By the end of its 1976 season–the Philadelphia Eagles’ 11th losing season in a row–fans hadn’t lost just faith; they’d lost patience. Times were tough economically and even grimmer for anyone who lived vicariously through the local gridiron franchise, something almost everyone we meet in Invincible does.
Things had gotten ugly. To the extent there were crowds at home games at all, they were more like angry, taunting mobs. So it was no surprise when owners brought in a young new coach fresh off a Rose Bowl win. What former UCLA head Dick Vermeil did immediately upon starting work, however, did take the city by surprise. In a move that, in effect, said to the community, “Think you can do any better? Let’s see what you’ve got,” he announced that the team would hold open tryouts.
Greg Kinnear plays the rookie coach and infuses his performance with an edge and intensity we haven’t seen often from him. Mark Wahlberg is, of course, another matter. Intensity is his middle name. The actor brings to his latest role a vulnerability and quiet, unassuming quality that are equally unique in his body of work.
He stars as Vince Papale, a real life Philadelphian who in 1976 at the age of 30 found himself deserted by his wife, laid off by the school where he taught part time and forced to pick up whatever hours he could serving drinks at a friend’s bar. He was a die hard Eagles fan and every bit as down-on-his-luck as the franchise. His preferred means of letting off steam, if Brad Gann’s screenplay can be relied upon (and there is some question about that), were bashing holes in the walls of his apartment with pieces of furniture and playing football in a local sandlot with his drinking buddies.
We see at once that he’s in a league of his own when compared with these aging laborers and out of work weekend warriors. When the call goes out to all the able bodied men in the area, Papale’s circle pushes him to make an appearance. At first he passes. He doesn’t want to let them down. Ultimately, of course, he relents for precisely the same reason.
The gimmick is a masterstroke for the coach. The tryouts are the center of media attention and rekindle public interest in the flawed squad. The impression the viewer is left with, however, is that Vermeil didn’t expect to actually discover a diamond in the rough and wouldn’t have given it a second thought if he hadn’t. Headlines were what he was really looking for and those he got in spades along with a lot of deluded wannabes.

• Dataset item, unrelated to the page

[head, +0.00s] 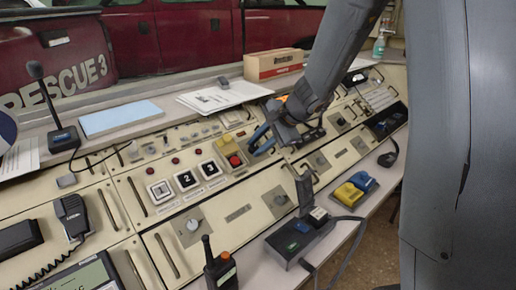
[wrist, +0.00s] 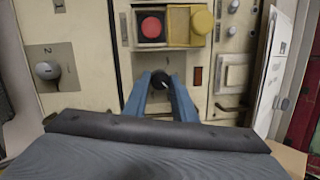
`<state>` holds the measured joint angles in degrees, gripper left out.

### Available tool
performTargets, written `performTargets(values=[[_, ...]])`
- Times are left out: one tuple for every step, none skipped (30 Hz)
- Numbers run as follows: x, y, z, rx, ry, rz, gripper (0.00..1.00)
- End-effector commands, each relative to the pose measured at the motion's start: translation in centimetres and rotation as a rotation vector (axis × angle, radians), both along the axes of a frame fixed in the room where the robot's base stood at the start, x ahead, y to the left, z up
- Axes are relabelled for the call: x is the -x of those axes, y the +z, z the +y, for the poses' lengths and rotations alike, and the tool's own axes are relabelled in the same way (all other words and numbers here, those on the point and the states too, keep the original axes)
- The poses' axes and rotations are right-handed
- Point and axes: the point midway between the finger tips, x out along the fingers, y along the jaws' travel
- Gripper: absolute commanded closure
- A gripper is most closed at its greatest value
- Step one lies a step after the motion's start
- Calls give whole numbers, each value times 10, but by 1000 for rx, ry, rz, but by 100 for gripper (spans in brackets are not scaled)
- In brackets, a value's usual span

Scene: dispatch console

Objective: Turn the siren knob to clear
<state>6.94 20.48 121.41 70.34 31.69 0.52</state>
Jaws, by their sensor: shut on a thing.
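The siren knob (wrist: 162,81) is a small round black knob with a pale mark, seen in the wrist view on the cream console panel. My gripper (wrist: 161,78) has its two blue fingers closed around it, one on each side. The knob's lettering is not readable, so I cannot tell which position it points to. In the head view my gripper (head: 262,139) reaches down to the panel right of the red button, and its fingers hide the knob.
Close by are a red button (wrist: 151,27) and a yellow cover (wrist: 202,22). Numbered square buttons (head: 186,179) lie to the left. A handheld radio (head: 220,268), a black lever box (head: 300,240) and blue and yellow pedals (head: 355,188) stand along the front. A cardboard box (head: 272,65) sits behind.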

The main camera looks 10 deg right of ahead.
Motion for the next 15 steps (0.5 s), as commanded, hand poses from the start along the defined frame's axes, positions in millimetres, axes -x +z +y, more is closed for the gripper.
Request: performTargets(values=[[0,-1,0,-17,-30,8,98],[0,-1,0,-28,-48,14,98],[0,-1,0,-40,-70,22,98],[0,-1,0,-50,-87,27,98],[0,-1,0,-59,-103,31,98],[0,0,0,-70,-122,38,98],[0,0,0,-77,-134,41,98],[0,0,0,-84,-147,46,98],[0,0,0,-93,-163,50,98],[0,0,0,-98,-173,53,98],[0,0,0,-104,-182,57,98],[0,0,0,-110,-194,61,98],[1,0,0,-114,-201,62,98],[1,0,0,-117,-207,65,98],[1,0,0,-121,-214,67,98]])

When Papale survives the first cut and then a second and a third, no one is more surprised than he is. That’s one of the qualities that make him a particularly sympathetic character. There’s nothing cocky or showboaty about him. He’s humble in the face of the opportunity presented him and determined not to squander it. When he begins a relationship with the dive’s new barkeep (Elizabeth Banks) and it begins to turn serious, he puts it on hold so that it won’t cause him to lose focus. There’s an understated but telling scene in which Papale goes for a grueling run through the city. Soaked in sweat, he huffs and puffs his way home, looks around his empty apartment, realizes there’s nothing that matters to him there anymore and turns around to start the workout all over again.

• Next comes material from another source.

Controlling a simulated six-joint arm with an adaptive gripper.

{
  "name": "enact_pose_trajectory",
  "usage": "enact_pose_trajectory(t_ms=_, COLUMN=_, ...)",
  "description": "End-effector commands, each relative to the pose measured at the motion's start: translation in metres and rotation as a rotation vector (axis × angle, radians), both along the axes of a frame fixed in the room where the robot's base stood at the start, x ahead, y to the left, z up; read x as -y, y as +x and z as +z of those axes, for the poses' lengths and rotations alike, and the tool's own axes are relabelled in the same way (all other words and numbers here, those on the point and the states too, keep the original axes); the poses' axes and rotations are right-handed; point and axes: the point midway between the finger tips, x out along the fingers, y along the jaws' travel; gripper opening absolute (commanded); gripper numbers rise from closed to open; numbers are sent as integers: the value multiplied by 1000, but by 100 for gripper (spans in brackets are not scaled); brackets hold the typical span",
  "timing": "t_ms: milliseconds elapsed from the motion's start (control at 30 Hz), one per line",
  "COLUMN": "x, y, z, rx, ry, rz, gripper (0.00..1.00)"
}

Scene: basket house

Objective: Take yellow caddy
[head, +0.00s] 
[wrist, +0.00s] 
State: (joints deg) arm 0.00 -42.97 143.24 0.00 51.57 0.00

Not only is this a Disney film, it’s a Disney film from the producers of The Rookie and Miracle. So we are not exactly flabbergasted when our hero survives further cuts to earn a place on the Eagles’ starting line up. Some feel good films would stop there but the creators of Invincible are intent upon serving up a double shot of odds-beating.
The picture offers the story of both Papale’s reversal of fortune and that of the team itself, suggesting the two were linked. First time director Ericson Core shrewdly combines the two turnarounds for maximum dramatic impact. The former cinematographer is so skillful in mirroring Papale’s triumph with that of the Eagles that you may well be a mile or two from the cinema on your way home before it hits you that the climactic achievement of the team actually consists of winning just one game. But, hey, it was a corker!
As I mentioned, published reports have suggested that the movie’s script plays as fast and loose as its subject once did. Papale did play college ball, for example, though Wahlberg’s shown in the trailer and TV spots claiming he didn’t. Likewise, the extent to which Papale personally contributed to the franchise’s rise in the rankings evidently has been, um, enhanced for dramatic purposes.
If you travel to the multiplex in search of a history lesson or documentary record of what happened in Philadelphia that bicentennial year then, this may not be the movie for you. If, on the other hand, you’re open to the story of a real life Rocky Balboa–whose fictional saga was set in the same town in the same period–you’re likely to find this a touching, stirring story even if it has been given the Hollywood treatment.